Grande nervosité à l’état-major d’Euro Disney Associés, exploitant le parc Disneyland Paris. La direction invite de manière pressante les salariés du parc à ne plus parler aux journalistes. Dans un courrier interne du 24 novembre dernier (reproduit en intégralité ci-dessous), Karine Raynaud, présidente du Comité d’Entreprise et en charge des relations sociales chez Disneyland Paris, s’insurge contre la publication de l’audit confidentiel décrivant les conditions de travail chez Disney – révélé sur OWNI le 22 novembre. Et menace les salariés vaguement sensibles à la liberté d’expression qui confieraient à la presse quelques secrets sur les coulisses de Disneyland Paris :

Au vu de ce qui précède, nous nous réservons le droit (…) de prendre toutes les mesures nécessaires afin de faire cesser de tels agissements, [et] d’en sanctionner les auteurs.

Contacté par OWNI au sujet de la tonalité de cette lettre, la direction du parc ne nous a pas encore répondu. Cependant, selon le site internet du syndicat FO Disney, le vice-président d’Euro Disney, Daniel Dreux, en charge des ressources humaines aurait déclaré que la direction du parc ne travaillera pas avec “les opposants“. Des propos confirmés par plusieurs témoins avec lesquels nous nous sommes entretenus. Ambiance.

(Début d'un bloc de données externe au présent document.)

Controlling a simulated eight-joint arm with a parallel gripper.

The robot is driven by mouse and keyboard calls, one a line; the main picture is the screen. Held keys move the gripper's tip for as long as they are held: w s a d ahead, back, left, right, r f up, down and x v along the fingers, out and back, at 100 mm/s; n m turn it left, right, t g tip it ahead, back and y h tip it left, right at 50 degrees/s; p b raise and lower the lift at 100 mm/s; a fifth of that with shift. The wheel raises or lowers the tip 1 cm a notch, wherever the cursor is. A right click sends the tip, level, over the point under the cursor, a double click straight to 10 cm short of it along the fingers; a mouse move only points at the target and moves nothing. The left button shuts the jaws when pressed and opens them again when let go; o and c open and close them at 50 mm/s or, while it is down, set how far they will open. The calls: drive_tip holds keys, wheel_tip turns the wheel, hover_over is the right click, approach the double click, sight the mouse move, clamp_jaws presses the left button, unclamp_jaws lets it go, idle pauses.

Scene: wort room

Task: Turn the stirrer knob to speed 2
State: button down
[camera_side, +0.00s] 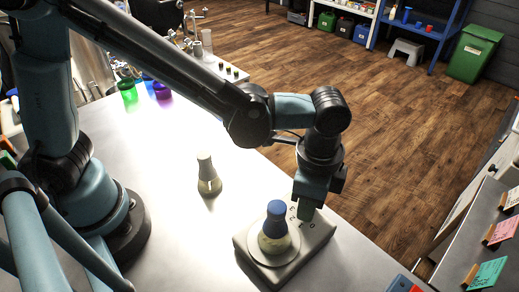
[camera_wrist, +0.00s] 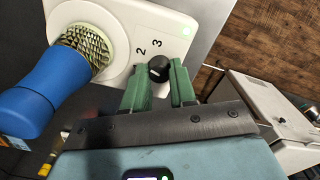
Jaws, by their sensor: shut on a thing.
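The stirrer (camera_side: 312,240) is a pale box on the bench in the side view, with a blue-capped flask (camera_side: 275,232) on its round plate. The stirrer also shows in the wrist view (camera_wrist: 172,30), where the black knob (camera_wrist: 158,69) sits near the printed numbers 2 and 3. My gripper (camera_side: 305,211) points down at the numbered end of the stirrer. In the wrist view, the green fingers of my gripper (camera_wrist: 159,72) are on both sides of the knob, shut on it. The fingers partly hide the knob, and I cannot tell which number it points to.
A second flask (camera_side: 207,178) with a pale cap stands on the bench left of the stirrer. Green (camera_side: 127,91) and purple (camera_side: 162,90) vessels stand at the back. The bench between is clear. The capped flask is close beside my gripper.

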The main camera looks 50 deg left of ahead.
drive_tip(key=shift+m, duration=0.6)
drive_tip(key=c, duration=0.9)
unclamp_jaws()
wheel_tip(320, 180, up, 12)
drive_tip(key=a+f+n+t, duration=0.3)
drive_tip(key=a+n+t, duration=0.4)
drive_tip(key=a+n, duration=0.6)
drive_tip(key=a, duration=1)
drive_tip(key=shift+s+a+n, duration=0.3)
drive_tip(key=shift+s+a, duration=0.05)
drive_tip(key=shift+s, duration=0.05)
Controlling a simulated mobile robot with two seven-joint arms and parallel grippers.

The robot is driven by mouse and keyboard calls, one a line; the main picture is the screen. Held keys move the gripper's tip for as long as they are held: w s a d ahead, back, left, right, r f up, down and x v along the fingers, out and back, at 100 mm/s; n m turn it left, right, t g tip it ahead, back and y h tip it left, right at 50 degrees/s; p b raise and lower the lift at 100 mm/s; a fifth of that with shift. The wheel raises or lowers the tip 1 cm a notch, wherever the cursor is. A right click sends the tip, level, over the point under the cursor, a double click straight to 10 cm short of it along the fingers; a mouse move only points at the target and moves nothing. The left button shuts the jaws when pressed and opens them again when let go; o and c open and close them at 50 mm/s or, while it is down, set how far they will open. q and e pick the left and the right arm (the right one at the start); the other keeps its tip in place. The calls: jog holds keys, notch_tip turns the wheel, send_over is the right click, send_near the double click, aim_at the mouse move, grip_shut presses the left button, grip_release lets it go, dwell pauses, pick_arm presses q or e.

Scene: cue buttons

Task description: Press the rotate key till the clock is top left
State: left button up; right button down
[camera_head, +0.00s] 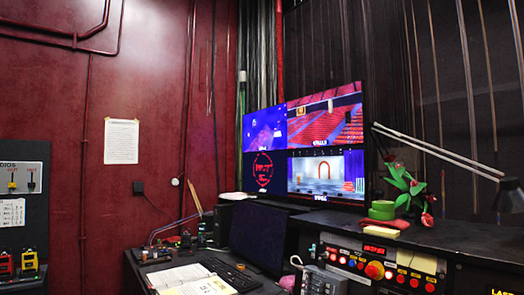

Ces tensions ont été accentuées par le report d’une négociation sur la prime d’intéressement, initialement prévue le 16 novembre et repoussée à janvier 2012. La mise en place de la prime d’intéressement devait constituer une contrepartie à la signature par plusieurs organisations syndicales du “Plan salaire 2011” prévoyant la suppression de la prime de fin d’année pour les salariés non cadres. La CFDT, l’un des syndicats signataires dudit accord, a réagi sur son site internet :

La section CFDT Eurodisney (…) dénonce le non respect des engagements pris par la Direction de l’entreprise dans le cadre du plan salaire 2011. En effet, celle-ci vient d’annuler sine die et sans motif avéré, le processus de négociation de l’accord d’Intéressement, accord visant à associer les salariés à la croissance de l’entreprise. Encore une belle preuve de respect de la Direction vis à vis de ses salariés et qui non contente de se jouer de ces derniers, envisage aussi de raboter fortement les bonus annuels attribués aux team leaders. Scandaleux ! Et que dire du projet récemment présenté aux élus du comité d’entreprise, « Talent d’Equipe », un contrat social impliquant la responsabilité des acteurs mais aussi le respect de la parole donnée et des engagements pris. Leurs actes parlent pour eux même. Tout est dit …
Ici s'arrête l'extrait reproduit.